Just a few thrusts was all it took, and he was re-buckling his belt, re-positioning his hat, tipping it in her direction with a wordless grunt before he slipped out the hotel room door.
She wondered if he could tell he was her first…come and gone so quickly he hadn’t even taken off his scuffed up boots.
The idea is that we grow as writers over time, perfecting our craft, honing our style, owning our voice. Since this blog began, I have grown exponentially as a writer. Going back and reading some of my early stories, I can see how my sentence structure has improved, how my characters have found greater depth, and my description has become tighter. Opening and closing lines are still a focus for me. I like to grab a reader and leave them with something to chew on…or a punch to the gut…at the end. I work a lot harder to vary my sentence beginnings, avoiding the repetitive subject/verb structures and pronoun starts. But, I still fall back on fairly simple sentence structures. That’s just my style.
Like any writer, I always have room to improve even more. For me, that’s what this blog is at least partially about. It’s my creative playground — like a test lab for my written craft. I experiment, save notes, and often go back to dabble in places I’ve been before. This story was originally published in 2013. I have taken it, hacked it to bits, and given it new life as a 100-word story for The 💯 Story Challenge.
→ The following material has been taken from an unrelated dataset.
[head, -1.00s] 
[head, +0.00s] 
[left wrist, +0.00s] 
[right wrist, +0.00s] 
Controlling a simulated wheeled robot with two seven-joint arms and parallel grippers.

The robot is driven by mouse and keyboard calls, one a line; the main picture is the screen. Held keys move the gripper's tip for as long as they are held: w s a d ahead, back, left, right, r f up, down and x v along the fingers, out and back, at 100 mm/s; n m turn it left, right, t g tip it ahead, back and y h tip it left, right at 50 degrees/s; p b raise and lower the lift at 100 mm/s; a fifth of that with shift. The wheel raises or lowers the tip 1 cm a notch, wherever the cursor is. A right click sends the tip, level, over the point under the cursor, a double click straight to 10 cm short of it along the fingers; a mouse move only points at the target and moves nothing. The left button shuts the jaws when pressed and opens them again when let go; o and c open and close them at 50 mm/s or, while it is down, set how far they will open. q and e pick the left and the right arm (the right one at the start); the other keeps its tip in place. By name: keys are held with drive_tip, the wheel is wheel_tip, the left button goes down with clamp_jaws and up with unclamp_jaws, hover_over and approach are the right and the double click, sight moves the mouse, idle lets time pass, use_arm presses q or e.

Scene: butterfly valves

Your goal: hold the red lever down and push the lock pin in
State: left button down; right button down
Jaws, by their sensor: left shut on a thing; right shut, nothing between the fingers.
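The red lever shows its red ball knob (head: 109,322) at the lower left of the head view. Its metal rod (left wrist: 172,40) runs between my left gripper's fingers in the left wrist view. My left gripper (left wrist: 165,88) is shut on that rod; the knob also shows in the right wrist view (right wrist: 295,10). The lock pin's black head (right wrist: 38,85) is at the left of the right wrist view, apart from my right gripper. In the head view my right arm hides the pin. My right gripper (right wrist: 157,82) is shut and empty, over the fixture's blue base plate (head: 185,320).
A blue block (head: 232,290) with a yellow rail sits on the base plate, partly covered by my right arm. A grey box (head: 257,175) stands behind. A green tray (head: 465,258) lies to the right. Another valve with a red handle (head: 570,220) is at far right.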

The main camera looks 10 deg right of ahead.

Sometimes less is more. Sometimes it’s not. But this exercise, taking something already written and cutting it down to it’s core elements is a useful exercise. This is one way that I draft a story. I let it all out, cut the the basics, then rebuild, better, from there. If I were going to do that here, I would now take this 100 words and add on to it, knowing the story, but crafting better sentences and being more mindful of structure, dialogue, and description.
Just a little glance into my process.